AI: You went on tour with the project in 2006, how did that go? How extensive was the tour? Are their any plans for further touring in the works?
KU: The tour was brief but amazing. Almost everyone we played with was interesting, and in most cases inspiring. We toured with Lichens, who shreds every night. Other highlights were Sir Richard Bishop, Acre, No Age, White Rainbow, Growing, Valet...I could go on for a while. We are actually getting ready to tour Europe briefly in April.
AI: When playing live, did you do a lot of the material from the album, or did you improvise new pieces on stage? Was it difficult re-creating the sound in a live setting?
KU: We actually didn't recreate any of it. I think we just want everything to constantly change, evolve, take different shapes, etc. However, we thought it would be sort of a copout to do pure improv. We decided we wanted to be in complete control at all times. This became one of the hardest things I have ever involved myself in.
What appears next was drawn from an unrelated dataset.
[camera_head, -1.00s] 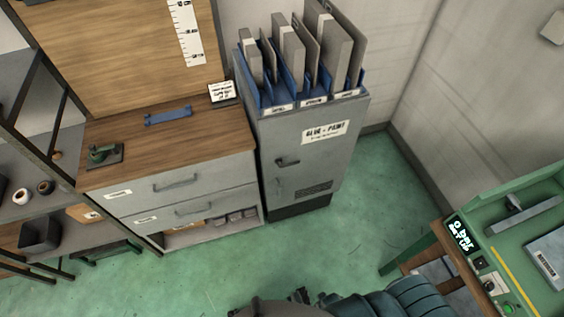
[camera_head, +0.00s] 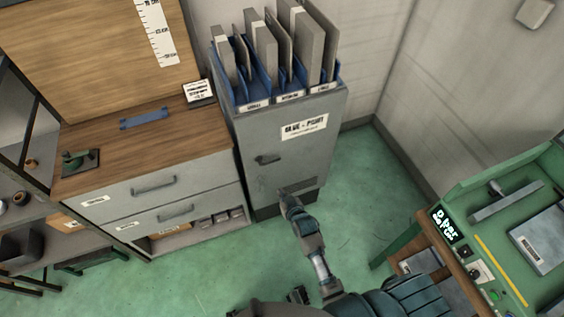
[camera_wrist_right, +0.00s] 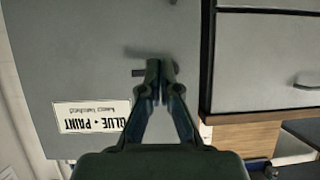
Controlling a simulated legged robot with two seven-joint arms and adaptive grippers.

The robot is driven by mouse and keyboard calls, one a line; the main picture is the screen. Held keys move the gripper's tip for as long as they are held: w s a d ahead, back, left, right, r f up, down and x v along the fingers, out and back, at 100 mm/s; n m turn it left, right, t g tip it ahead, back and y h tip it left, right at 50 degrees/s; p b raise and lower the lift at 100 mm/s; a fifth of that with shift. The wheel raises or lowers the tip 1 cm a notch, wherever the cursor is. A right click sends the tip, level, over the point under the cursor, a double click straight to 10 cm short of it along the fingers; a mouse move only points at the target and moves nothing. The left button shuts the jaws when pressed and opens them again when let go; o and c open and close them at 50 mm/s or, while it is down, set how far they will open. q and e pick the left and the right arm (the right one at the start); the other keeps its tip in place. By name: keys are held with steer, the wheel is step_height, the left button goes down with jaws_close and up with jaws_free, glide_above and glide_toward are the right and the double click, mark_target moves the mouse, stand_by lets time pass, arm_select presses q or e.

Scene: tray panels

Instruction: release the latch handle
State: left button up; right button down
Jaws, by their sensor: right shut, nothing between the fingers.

We had six days to get this together prior to tour having never played live before. This is not to say that there weren't elements of improv. However, it seems like too many people are playing "out there," music right now just because it seems easy. This self-imposed construct was an acknowledgement of the discipline required to do this well. Regardless, this manifested itself in one long piece with several movements.
AI: So what lies down the road for Cloudland Canyon?
KU: Man..... New LP is getting recorded in April in Germany, collaboration we recorded with Lichens should be out at some point, a German 12" EP should be out soon, just released a limited edition cassette in Germany, 3 or 4 other splits or collaborations coming up two of which are completed but not out yet.
AI: Sounds awesome, Kip! Looking forward to hearing all of it. Thanks for taking the time to talk to us!